Data migration activity typically include everything that is required with respect to data to ensure that the new database is up and running without any issues and it also contains all the legacy data ( data that is present in the existing database) , and the data has been migrated to correct table(s) and column(s).



4. Different types of Data Migration

4.1 Data Migration types

• Enhancement of the tables and columns within the database.

• Creation/Updation of new tables and columns in new database.

• Migration of data from one database to another

o Direct Migration from the source database to target database. In this type of migration, data elements that are present in the source database is directly transferred into the target database. e.g.:- legacy data to the new database, file system to database system, technology change, version upgrade etc.

o Data Consolidation is consolidating different data bases from multiple sources (eg: Oracle, Flat files, SQL Server, DB2 to Oracle) in the same organization for building target database as a single target database system. It helps in achieving Enterprise level consolidation which reduces the cost of the hardware, software, increases the security and last but not least reducing maintenance cost drastically.
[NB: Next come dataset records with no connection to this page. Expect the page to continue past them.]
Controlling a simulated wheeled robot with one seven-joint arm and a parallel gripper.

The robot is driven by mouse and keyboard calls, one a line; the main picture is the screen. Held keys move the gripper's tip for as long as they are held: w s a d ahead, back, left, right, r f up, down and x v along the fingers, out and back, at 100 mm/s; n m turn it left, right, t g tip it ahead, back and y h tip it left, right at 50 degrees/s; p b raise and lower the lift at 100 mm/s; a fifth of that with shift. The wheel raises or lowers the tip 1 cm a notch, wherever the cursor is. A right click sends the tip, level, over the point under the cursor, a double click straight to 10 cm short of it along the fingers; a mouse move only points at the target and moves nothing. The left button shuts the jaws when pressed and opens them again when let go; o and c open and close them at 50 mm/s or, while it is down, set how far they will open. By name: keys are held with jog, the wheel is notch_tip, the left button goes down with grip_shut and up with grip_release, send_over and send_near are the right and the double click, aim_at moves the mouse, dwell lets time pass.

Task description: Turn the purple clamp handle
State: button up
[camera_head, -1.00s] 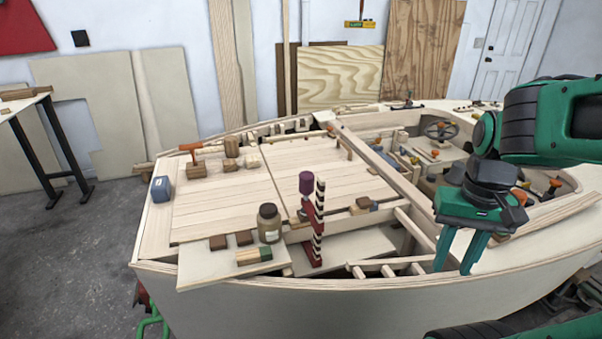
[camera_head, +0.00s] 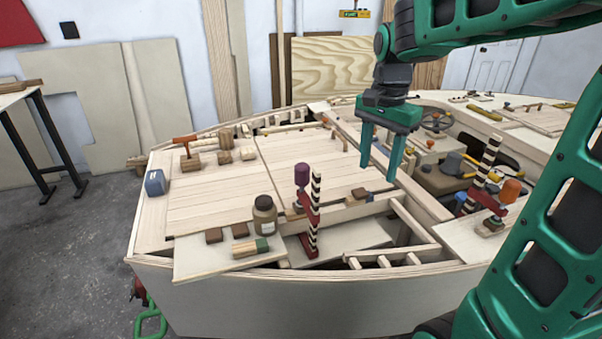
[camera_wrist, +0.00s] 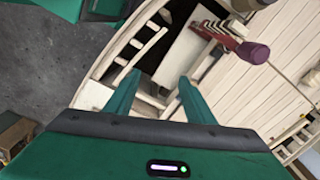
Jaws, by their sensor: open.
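The purple clamp handle (camera_head: 302,174) stands upright at the top of a clamp with a red arm and a black-and-white striped bar (camera_head: 315,205), at the front edge of the hull's deck. In the wrist view the purple handle (camera_wrist: 252,53) shows at the upper right, beyond the fingertips and to their right. My gripper (camera_head: 378,172) is open and empty. It points down above the hull, to the right of the clamp and apart from it. In the wrist view its fingers (camera_wrist: 158,82) have nothing between them.
A brown jar (camera_head: 264,215) stands close left of the clamp. Wood blocks (camera_head: 240,235) lie in front of it. A second clamp with an orange handle (camera_head: 511,191) stands at the right. A mallet (camera_head: 186,147) and a blue box (camera_head: 155,183) are at the left.

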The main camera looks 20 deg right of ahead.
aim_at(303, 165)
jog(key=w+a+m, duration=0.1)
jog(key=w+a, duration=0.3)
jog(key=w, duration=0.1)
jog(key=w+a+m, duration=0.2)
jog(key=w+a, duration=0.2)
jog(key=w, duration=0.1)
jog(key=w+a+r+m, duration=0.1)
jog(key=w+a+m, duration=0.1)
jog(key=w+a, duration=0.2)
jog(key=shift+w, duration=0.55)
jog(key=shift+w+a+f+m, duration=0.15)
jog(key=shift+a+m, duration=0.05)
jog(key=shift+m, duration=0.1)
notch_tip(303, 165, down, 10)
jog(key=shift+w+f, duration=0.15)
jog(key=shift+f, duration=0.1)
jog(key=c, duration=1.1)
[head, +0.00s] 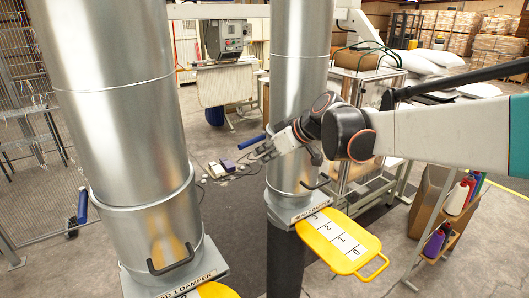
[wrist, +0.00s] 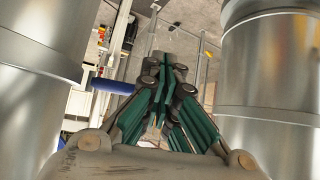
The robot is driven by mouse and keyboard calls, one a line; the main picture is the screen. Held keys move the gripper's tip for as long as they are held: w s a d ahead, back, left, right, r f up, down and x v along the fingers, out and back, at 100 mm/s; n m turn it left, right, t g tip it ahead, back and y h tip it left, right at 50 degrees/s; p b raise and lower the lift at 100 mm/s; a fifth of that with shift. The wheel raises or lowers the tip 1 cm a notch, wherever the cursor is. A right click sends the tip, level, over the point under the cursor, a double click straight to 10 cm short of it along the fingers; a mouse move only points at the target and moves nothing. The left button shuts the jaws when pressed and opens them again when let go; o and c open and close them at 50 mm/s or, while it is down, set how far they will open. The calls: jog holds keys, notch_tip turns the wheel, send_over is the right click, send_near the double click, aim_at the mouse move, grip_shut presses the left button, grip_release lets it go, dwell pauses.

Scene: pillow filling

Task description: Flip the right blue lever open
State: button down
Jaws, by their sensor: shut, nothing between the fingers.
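The right blue lever (head: 252,141) sticks out to the left of the right metal duct (head: 296,90) in the head view. My gripper (head: 262,153) is shut and empty, crossing in front of this duct. Its fingertips are just below and beside the lever; I cannot tell whether they touch. In the wrist view my gripper (wrist: 165,75) has its fingers together, between two metal ducts.
The left duct (head: 115,90) stands nearer, with its own blue lever (head: 83,206) at its left side. A yellow numbered plate (head: 372,243) juts from the right duct below my arm. A cart with thread spools (head: 457,197) stands at the right.

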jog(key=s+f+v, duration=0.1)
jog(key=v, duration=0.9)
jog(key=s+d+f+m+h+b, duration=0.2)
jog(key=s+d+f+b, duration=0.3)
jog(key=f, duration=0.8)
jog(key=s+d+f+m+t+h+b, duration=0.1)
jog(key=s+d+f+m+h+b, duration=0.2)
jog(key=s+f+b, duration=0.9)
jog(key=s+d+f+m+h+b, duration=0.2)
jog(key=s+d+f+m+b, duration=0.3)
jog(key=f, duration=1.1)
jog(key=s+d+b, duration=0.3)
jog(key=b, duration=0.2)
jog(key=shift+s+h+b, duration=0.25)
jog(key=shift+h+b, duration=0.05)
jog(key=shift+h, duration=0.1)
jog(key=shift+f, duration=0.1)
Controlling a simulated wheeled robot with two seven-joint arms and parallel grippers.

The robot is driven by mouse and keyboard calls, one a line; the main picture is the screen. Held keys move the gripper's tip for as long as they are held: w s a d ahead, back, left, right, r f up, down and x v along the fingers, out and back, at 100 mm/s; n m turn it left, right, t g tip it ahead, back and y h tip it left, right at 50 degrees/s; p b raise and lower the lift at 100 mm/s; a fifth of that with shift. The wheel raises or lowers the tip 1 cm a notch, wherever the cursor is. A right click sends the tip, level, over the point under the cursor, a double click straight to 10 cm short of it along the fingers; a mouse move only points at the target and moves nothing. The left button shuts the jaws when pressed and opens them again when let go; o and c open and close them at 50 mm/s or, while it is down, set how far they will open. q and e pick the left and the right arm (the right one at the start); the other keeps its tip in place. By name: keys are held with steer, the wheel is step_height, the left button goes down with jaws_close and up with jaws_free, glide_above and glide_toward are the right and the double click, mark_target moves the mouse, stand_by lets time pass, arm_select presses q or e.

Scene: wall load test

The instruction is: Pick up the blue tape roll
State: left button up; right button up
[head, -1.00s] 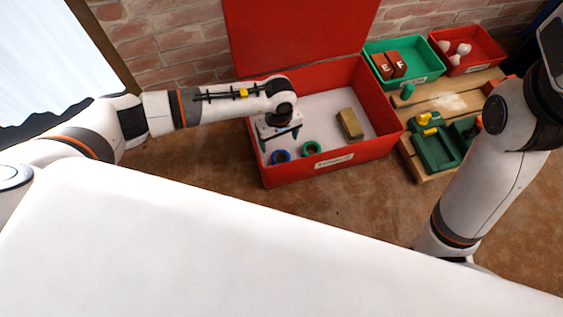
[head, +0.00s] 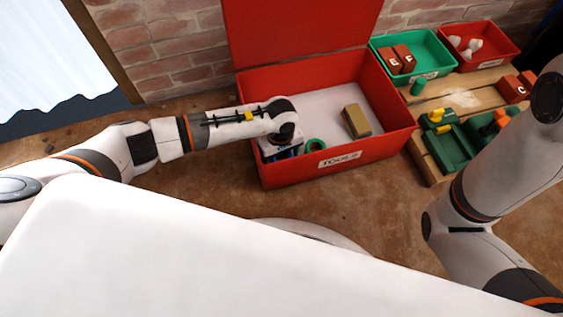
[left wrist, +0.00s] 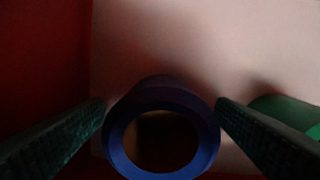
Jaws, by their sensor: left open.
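The blue tape roll (left wrist: 160,94) lies in the left part of the red toolbox (head: 367,156). It is a thick ring with its hole facing my left wrist camera. My left gripper (left wrist: 160,108) is open, with one dark finger on each side of the roll. The fingers are close to its sides; I cannot tell whether they touch. In the head view the left gripper (head: 281,152) is down inside the box near the front wall and hides most of the roll. My right gripper is out of view; only its arm shows at the right.
A green tape roll (head: 309,143) lies just right of the left gripper, also in the left wrist view (left wrist: 288,110). A tan block (head: 356,120) lies farther right in the box. A wooden pallet (head: 431,171) with green tools, a green bin (head: 437,47) and a red bin (head: 503,47) stand right.

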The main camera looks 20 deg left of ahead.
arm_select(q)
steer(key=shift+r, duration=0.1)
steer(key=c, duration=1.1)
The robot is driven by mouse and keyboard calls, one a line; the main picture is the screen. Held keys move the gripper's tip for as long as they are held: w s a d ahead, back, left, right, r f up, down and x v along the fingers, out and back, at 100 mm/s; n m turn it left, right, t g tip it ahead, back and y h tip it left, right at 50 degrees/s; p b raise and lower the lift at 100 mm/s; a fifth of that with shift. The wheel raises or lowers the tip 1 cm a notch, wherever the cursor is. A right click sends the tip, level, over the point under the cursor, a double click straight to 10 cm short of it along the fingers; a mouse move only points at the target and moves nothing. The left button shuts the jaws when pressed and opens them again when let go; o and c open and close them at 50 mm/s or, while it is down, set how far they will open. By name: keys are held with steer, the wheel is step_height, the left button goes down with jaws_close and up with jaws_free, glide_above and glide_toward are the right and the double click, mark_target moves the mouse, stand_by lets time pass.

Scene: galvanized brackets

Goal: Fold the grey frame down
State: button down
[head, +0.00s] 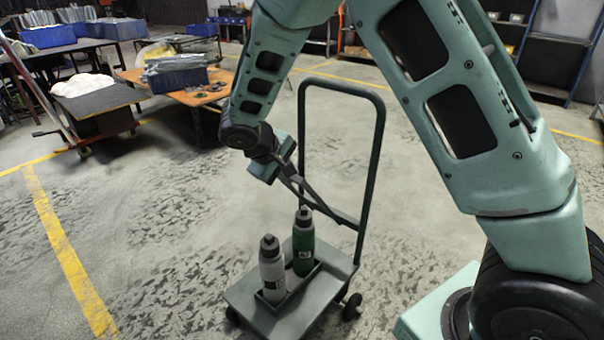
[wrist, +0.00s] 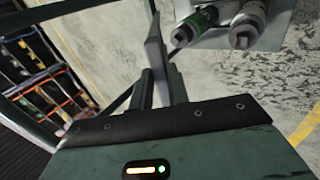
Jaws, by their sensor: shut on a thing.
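The grey frame (head: 376,160) is a tall rounded tube hoop with a low crossbar, standing upright at the back of a small wheeled trolley (head: 338,280). My gripper (head: 303,193) reaches in from the upper left at the hoop's lower crossbar. The exact contact is hard to see in the head view. A white bottle (head: 271,272) and a green bottle (head: 303,247) stand upright in a holder on the trolley deck, just below my gripper.
Both bottles also show in the wrist view, the green one (wrist: 196,24) left of the white one (wrist: 247,26). An orange-topped table (head: 200,96) and a dark cart (head: 98,101) stand at back left. Shelves line the back wall. Floor left of the trolley is clear.

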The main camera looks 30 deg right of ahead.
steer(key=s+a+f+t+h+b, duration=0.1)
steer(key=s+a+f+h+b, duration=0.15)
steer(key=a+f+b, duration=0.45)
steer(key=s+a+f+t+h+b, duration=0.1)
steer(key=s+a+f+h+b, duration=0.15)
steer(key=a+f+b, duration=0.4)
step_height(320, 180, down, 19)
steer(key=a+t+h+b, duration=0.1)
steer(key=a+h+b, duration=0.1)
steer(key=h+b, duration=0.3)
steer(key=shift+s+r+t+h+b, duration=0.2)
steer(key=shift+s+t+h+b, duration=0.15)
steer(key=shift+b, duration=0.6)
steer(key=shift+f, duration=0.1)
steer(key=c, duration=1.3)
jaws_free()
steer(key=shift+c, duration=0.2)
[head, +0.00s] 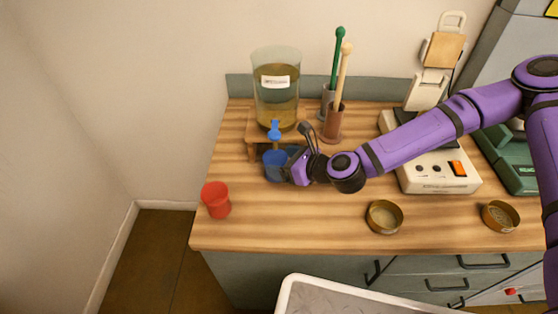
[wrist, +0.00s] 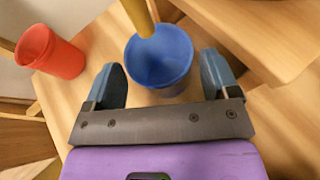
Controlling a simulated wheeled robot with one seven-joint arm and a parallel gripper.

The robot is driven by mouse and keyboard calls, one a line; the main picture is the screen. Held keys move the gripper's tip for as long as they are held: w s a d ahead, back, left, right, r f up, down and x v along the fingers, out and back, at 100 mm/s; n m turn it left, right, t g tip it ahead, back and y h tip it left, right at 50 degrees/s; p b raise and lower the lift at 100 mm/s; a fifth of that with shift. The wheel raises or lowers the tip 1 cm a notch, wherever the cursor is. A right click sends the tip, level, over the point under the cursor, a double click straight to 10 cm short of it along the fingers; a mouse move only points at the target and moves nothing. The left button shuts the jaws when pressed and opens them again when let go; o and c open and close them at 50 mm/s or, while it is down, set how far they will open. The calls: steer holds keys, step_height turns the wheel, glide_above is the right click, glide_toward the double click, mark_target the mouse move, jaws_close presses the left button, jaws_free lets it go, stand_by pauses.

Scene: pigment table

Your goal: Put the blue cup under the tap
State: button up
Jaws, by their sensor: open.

o Migration after performing certain transformations (Sorting, Calculations, Stored procedures, Filter etc.) on the source data before moving to target database. For e.g., a field ‘Priority’ in the source database may allow only one out of the three values High, Medium and Low. But in the target database the same field allows one out of the three values 1, 2 and 3. Thus the High value in the source database will be transformed to a value 1 and will then be migrated to the target database.

4.2 Road Map technologies



Organization may decide to upgrade or change the Hardware/Software (eg. Database, application etc.) for many reasons. Reasons include improving performance, new features, working efficiency etc.

Upgrade includes

• Operating System changes - installing monitor software applications

• Performance: Increase the size of the memory or Hard disk or Processor speed

• Network connectivity changes

• Database upgrade: It requires existing data to be moved to a new (target) database or to change the architecture.

4.3 Data Volumes



Size of the database increase tremendously with the growth/expansion of the company. Collected data needs to be tested/ verified by the database owner to reduce data redundancy, data inconsistency, Data accuracy and to increase data efficiency.

In huge volume of database testing, we prefer test sampling data of source and target. Excel can be used to compare Source and target values (expected and actual values) and counting the number of records between source and target.

5. Dependencies



Dependencies are to be concentrated first to reduce the risk of the project. The common dependencies are as follows

• Environmental Dependencies

• Support dependencies

• Data Dependencies



5.1 Environmental Dependencies



While project is executed on onshore-offshore model then we need to concentrate on connectivity. For example, security reasons offshore will be working on the remote system and even some times on-site team also will be have limited access permissions.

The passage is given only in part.